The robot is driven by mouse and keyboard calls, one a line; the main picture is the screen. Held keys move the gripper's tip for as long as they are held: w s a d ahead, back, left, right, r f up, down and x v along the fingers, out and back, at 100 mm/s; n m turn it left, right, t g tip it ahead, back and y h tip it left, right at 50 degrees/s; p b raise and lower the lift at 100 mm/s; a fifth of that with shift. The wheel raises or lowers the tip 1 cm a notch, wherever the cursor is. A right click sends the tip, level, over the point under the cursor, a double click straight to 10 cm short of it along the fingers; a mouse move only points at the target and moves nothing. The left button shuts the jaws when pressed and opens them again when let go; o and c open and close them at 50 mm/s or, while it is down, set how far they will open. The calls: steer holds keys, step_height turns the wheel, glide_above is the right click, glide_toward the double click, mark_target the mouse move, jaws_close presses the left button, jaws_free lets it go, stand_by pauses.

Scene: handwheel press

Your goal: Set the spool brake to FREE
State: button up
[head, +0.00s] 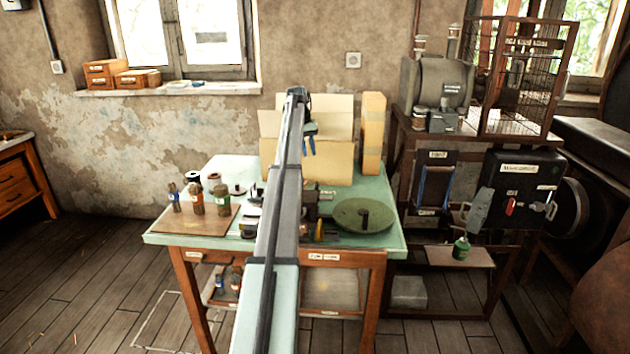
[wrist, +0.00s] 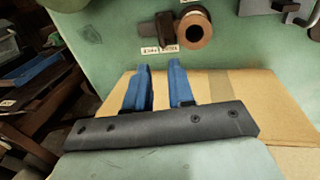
--------------------
> _Stated goal_
Of the lines in the listing, how many hold the word "button"? Nothing but the number is needed.

> _Result_
2